Fault-tolerant server maker Stratus Technologies Inc. is moving its proprietary VOS operating system to a new line of lower-cost, Intel-based servers.
VOS had previously been offered only on its high-end Continuum line, which is based on Hewlett-Packard Co.'s PA-RISC processor. HP's plan to phase out its PA-RISC chip is one reason for the shift to Intel, but Stratus' move was prompted mainly by customer demand for Intel's cost and architecture advantages, company officials said.
Pricing on the Continuum line starts at about $225,000. The new Intel-based systems, dubbed the ftServer V Series, will cost about 30% less. The lower cost will be accompanied by performance gains made possible by the multithreaded design of the Intel chips, Stratus said.
Bill Morgan, executive vice president and CIO of the Philadelphia Stock Exchange, plans to phase out his Continuum systems and put in V Series servers when they're made available this summer. The exchange uses Continuum systems for order processing, handling as many as 25,000 messages per second. But a new options trading system, Morgan said, may boost that demand threefold.

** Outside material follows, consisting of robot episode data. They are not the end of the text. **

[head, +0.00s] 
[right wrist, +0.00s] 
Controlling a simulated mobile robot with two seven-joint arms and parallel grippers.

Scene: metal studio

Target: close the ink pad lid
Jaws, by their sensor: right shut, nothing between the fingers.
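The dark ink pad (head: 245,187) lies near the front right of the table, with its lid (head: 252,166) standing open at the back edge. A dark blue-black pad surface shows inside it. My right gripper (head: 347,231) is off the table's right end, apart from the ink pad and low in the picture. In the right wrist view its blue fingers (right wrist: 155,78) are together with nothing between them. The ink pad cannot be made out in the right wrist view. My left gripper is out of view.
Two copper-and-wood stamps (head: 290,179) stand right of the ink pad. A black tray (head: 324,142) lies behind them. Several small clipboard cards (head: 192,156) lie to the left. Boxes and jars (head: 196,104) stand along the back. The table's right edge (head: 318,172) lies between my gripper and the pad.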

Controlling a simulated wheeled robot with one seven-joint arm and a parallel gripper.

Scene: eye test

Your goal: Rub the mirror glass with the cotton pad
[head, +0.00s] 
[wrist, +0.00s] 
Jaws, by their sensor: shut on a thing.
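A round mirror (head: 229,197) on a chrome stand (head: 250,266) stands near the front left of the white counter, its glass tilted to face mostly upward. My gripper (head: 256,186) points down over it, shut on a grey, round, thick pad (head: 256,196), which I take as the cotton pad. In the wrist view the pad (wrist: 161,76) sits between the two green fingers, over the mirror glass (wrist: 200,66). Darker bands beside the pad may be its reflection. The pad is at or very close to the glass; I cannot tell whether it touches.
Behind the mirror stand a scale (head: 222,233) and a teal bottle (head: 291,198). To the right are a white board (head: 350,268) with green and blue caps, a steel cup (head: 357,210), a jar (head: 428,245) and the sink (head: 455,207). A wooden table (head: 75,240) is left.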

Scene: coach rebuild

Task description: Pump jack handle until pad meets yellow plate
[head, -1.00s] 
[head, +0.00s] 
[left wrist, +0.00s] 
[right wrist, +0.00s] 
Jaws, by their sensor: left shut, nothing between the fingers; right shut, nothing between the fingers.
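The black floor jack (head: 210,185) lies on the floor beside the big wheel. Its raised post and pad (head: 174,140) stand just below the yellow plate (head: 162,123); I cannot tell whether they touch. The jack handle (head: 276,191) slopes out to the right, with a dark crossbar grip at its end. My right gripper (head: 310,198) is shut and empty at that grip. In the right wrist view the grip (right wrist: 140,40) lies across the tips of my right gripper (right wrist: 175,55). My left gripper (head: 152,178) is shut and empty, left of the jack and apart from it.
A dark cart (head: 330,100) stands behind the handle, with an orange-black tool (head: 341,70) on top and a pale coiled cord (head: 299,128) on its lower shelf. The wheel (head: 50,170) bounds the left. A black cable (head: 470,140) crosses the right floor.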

Morgan said the stock exchange is shifting to the V Series in order to achieve the needed performance boost, rather than adding Continuum servers and growing the architecture horizontally. "The bigger issue with that is we would have to make a lot of design and coding changes to our applications, which we would rather not do," Morgan said. The V Series uses a faster processor and is more vertically scalable, he added.
Stratus' ftServer V Series
HP's NonStop fault-tolerant systems, the former Tandem line that's based on a MIPS processor, will be shifted to Intel's 64-bit Itanium sometime in 2005. HP will make the MIPS-based servers available for four to five more years and, like Stratus, will support them for at least another decade after that. "It's incumbent on us to deliver support for that for the very long term," said Randy Meyers, director of NonStop education and technology at HP. Although HP is taking the 64-bit route, Stratus maintains that for now, user demand is for 32-bit systems.
Jon Schmidt, president of third-party developer Transaction Design Inc. in Corte Madera, Calif., and a former Stratus employee, said the VOS user base has been shrinking because of the lack of a growth path. There has been no way to move to "faster, bigger, cheaper hardware," he said. Schmidt said the V Series may attract new VOS users, especially those worried about Windows security.
Stratus officials maintain that migrating to the Intel architecture will be hassle-free, and at least one user agreed. Randall Conway, senior software engineer at Online Resources Corp., a McLean Va.-based provider of banking and payment services that has used Stratus systems since 1986, said Stratus has changed chips before. An earlier move from CISC to RISC required some recompiling, Conway said, "but it was really a minor effort."